# [GIVEN REQUEST]
Where the line containing "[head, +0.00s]" appears, begin retyping; continue exactly through the final line of the data. Omit every picture.

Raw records
** START **

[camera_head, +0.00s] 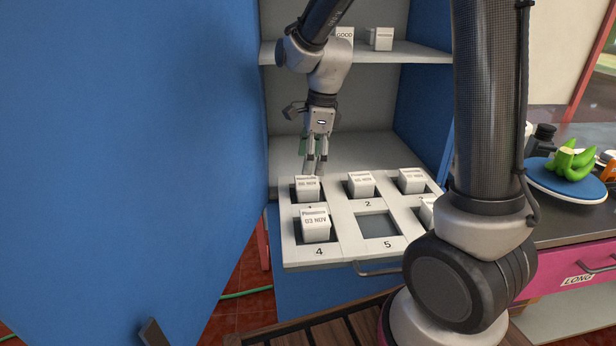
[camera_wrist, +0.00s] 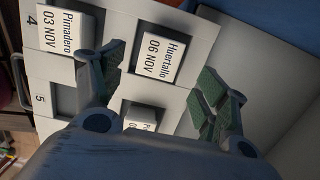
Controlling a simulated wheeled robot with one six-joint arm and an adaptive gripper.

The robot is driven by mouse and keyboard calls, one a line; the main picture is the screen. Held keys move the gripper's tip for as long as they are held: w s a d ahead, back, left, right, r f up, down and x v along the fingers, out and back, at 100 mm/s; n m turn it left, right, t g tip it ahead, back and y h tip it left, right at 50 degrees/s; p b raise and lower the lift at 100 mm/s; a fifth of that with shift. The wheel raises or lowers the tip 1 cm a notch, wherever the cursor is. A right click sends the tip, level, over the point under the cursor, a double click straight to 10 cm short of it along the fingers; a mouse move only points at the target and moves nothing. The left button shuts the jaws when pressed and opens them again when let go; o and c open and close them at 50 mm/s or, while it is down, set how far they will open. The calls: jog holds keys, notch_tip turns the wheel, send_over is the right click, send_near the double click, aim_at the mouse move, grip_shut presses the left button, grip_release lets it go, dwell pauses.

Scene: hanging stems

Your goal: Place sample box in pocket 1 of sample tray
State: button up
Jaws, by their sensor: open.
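The sample tray (camera_head: 340,232) is a white panel with numbered square pockets. A white sample box (camera_head: 307,187) labelled 06 NOV stands in pocket 1, at the tray's back left. In the wrist view this box (camera_wrist: 163,50) reads Huertallo 06 NOV, with a dark gap beside it in the pocket. My gripper (camera_head: 315,163) is open and empty, just behind and above that box. In the wrist view my gripper's fingers (camera_wrist: 160,80) are spread apart, with the box showing beyond them. Whether a finger touches it, I cannot tell.
Other boxes stand in pocket 2 (camera_head: 361,184), pocket 4 (camera_head: 315,224) and the back right pocket (camera_head: 411,180); another is partly hidden by my arm. Pocket 5 (camera_head: 377,225) is empty. A shelf (camera_head: 400,53) with two boxes is above. A blue panel fills the left.

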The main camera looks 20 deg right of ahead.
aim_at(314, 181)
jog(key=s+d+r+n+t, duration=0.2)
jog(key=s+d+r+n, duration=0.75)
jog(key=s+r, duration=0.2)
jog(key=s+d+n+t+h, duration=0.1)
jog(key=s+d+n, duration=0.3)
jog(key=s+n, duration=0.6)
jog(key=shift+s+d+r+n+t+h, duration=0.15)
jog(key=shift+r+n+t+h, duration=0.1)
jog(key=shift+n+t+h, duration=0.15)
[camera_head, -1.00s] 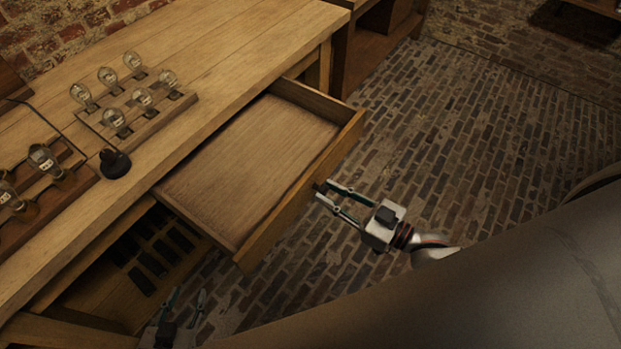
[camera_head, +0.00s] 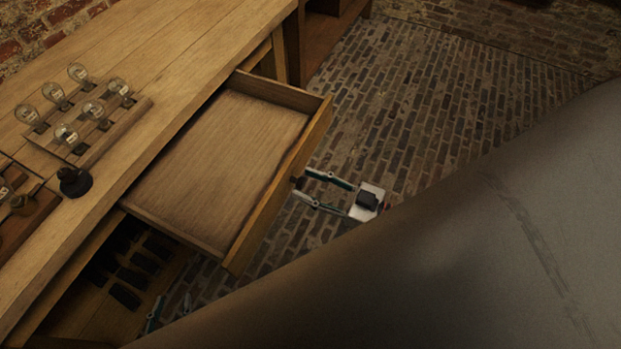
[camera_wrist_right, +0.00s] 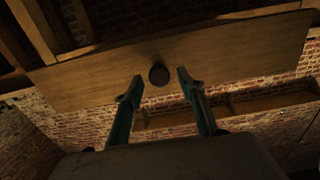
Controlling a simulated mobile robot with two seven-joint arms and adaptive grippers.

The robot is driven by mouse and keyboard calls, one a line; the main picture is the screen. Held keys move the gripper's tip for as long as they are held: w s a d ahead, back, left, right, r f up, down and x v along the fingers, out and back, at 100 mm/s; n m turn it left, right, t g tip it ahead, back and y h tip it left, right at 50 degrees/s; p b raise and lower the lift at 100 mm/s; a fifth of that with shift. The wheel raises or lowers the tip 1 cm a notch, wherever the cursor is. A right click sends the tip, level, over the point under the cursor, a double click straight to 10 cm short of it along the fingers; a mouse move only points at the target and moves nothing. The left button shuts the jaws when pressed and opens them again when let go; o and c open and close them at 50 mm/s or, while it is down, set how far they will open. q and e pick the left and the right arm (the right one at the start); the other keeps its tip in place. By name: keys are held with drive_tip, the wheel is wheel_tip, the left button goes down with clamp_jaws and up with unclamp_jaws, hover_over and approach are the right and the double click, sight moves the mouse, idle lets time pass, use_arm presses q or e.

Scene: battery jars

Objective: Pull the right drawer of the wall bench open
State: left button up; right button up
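The wooden drawer (camera_head: 222,160) of the wall bench (camera_head: 180,45) stands far out from under the bench top, and its inside looks empty. Its front board also shows in the right wrist view (camera_wrist_right: 230,62). A dark round knob (camera_wrist_right: 159,75) sits on that front. My right gripper (camera_head: 300,183) is open at the drawer front. In the right wrist view its fingertips (camera_wrist_right: 160,82) are on either side of the knob, with a gap on both sides. My left gripper (camera_head: 171,308) is low at the bottom left, fingers apart, partly hidden by my body.
Battery jars (camera_head: 93,108) in wooden racks and a dark object (camera_head: 74,182) stand on the bench top. A lower shelf (camera_head: 165,268) under the drawer holds several dark blocks. The brick floor (camera_head: 420,110) to the right of the drawer is clear.

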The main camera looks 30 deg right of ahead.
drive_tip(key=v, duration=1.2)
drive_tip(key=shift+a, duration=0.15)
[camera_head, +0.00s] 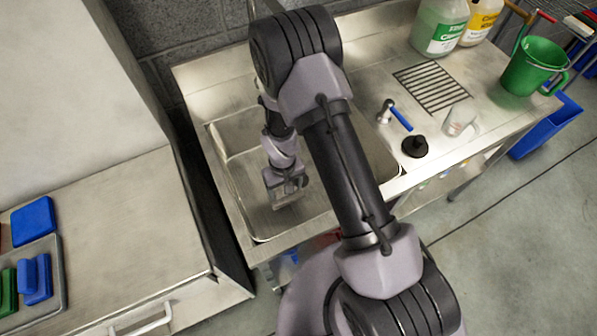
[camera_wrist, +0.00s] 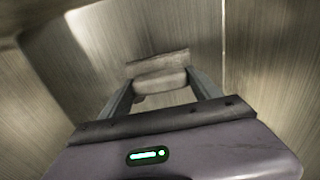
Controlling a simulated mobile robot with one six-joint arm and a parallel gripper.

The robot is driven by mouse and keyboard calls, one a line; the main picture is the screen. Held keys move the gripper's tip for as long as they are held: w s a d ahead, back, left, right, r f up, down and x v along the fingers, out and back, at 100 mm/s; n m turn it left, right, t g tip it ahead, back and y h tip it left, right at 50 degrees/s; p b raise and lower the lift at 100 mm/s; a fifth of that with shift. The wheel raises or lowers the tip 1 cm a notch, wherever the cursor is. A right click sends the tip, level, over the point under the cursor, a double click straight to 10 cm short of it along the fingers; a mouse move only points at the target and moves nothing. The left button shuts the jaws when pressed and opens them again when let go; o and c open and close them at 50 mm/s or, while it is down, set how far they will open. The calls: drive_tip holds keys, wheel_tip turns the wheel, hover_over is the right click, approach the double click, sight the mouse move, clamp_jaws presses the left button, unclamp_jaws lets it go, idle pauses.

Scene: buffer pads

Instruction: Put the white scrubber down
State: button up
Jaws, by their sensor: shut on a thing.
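My gripper (camera_head: 286,192) reaches down into the left part of the metal sink (camera_head: 254,222). In the wrist view my gripper (camera_wrist: 163,88) has its two fingers on either side of a pale block, the white scrubber (camera_wrist: 160,82), and is shut on it. A thin brownish-grey strip shows along the scrubber's far side. In the head view the scrubber is mostly hidden by the gripper. I cannot tell whether it touches the sink floor.
A blue-handled tap (camera_head: 398,117), a black stopper (camera_head: 414,146), a clear cup (camera_head: 460,118) and a drain rack (camera_head: 432,86) are right of the sink. A green bucket (camera_head: 536,68) stands further right. Blue and green pads (camera_head: 36,278) lie on the left counter.

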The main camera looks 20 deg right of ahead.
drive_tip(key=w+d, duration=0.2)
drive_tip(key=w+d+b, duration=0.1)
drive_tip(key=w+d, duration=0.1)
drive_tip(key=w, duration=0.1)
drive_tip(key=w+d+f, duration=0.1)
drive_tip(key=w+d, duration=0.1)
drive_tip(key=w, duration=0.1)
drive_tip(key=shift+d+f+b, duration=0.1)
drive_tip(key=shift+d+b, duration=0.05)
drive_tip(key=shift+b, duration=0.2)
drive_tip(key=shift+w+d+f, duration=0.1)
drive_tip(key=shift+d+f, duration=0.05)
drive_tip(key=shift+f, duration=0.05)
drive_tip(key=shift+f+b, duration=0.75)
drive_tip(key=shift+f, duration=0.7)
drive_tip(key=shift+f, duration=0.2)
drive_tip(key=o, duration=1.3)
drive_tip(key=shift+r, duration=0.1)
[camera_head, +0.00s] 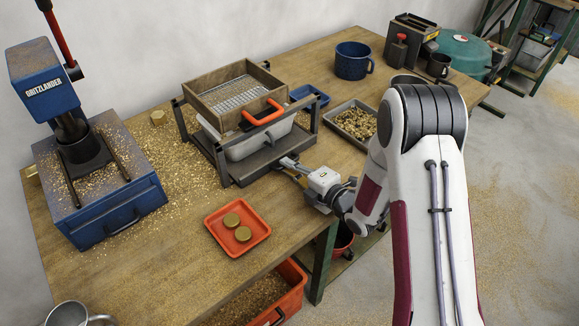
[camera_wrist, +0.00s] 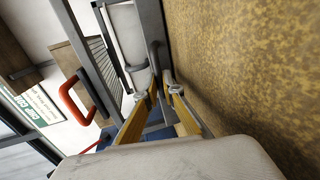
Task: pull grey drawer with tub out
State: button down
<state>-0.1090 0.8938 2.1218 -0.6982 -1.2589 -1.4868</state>
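The grey drawer (camera_head: 243,172) is the low tray at the bottom of a dark metal rack. A pale tub (camera_head: 262,142) sits in it, and the tub's white side also shows in the wrist view (camera_wrist: 128,38). My gripper (camera_head: 284,163) is at the drawer's front right, low over the bench. In the wrist view my gripper (camera_wrist: 164,88) has its two yellow-padded fingers apart. A grey bar handle (camera_wrist: 154,56) lies just ahead of the tips or between them. Contact with the handle cannot be told.
A wooden sieve box (camera_head: 228,90) with a red handle (camera_head: 263,114) sits above the tub. An orange tray (camera_head: 237,228) with two brass discs lies in front. A grey tray of chips (camera_head: 354,124) is right of the rack.

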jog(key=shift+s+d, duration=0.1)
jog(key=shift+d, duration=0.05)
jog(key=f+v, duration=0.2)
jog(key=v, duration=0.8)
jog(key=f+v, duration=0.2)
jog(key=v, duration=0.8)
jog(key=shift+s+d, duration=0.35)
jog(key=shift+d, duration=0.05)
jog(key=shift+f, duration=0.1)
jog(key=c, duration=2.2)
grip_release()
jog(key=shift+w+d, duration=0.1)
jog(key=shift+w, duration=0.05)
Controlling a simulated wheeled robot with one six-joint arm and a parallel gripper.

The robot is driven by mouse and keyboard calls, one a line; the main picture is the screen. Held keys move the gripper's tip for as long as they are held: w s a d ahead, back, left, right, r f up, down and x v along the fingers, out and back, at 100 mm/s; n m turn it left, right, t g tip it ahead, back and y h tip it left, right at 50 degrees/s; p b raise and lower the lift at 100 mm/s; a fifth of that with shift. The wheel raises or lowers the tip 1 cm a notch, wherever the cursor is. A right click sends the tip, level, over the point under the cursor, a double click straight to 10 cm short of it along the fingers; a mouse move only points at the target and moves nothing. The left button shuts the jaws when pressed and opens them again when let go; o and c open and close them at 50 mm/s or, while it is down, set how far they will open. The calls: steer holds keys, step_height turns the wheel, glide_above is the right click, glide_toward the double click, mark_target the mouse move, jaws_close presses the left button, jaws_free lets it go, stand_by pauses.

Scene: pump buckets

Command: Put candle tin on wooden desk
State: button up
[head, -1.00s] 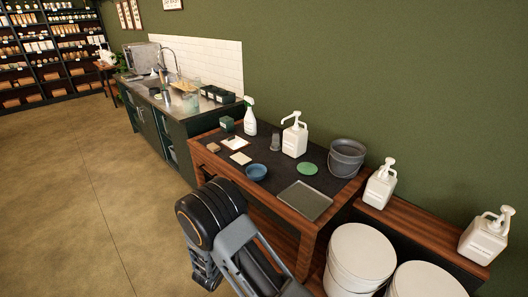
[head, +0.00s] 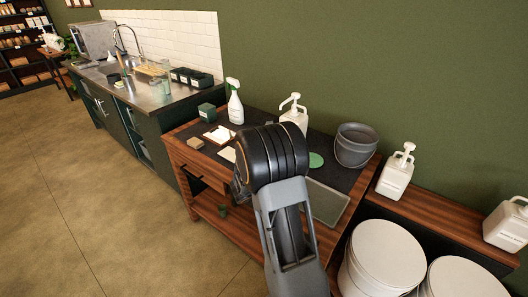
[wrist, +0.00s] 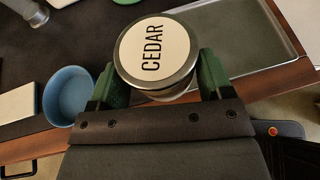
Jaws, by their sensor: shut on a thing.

** END **

# [OUTPUT]
[head, +0.00s] 
[wrist, +0.00s] 
Jaws, by their sensor: shut on a thing.

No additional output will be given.